• _Stated problem_:
Please set down all the lines beneath this one exactly, without the pictures.

•••

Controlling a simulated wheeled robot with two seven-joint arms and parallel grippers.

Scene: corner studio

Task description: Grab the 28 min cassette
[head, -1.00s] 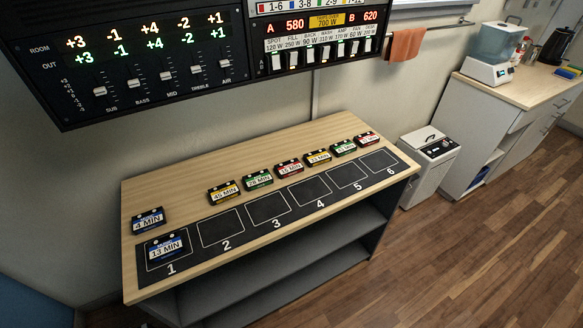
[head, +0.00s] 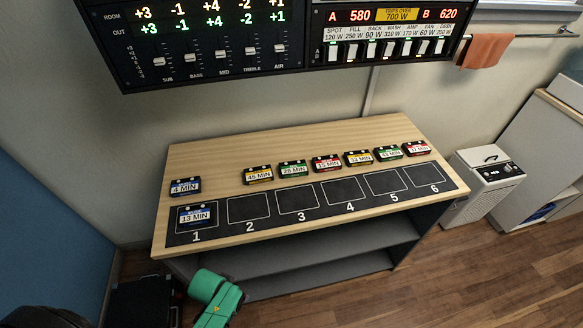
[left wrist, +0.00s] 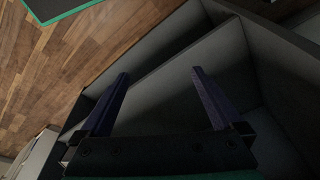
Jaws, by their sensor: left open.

•••

• _Exercise result_:
Controlling a simulated wheeled robot with two seven-joint arms and parallel grippers.

Scene: corner studio

Task description: Grab the 28 min cassette
[head, -1.00s] 
[head, +0.00s] 
[left wrist, +0.00s] 
Jaws, by their sensor: left open.

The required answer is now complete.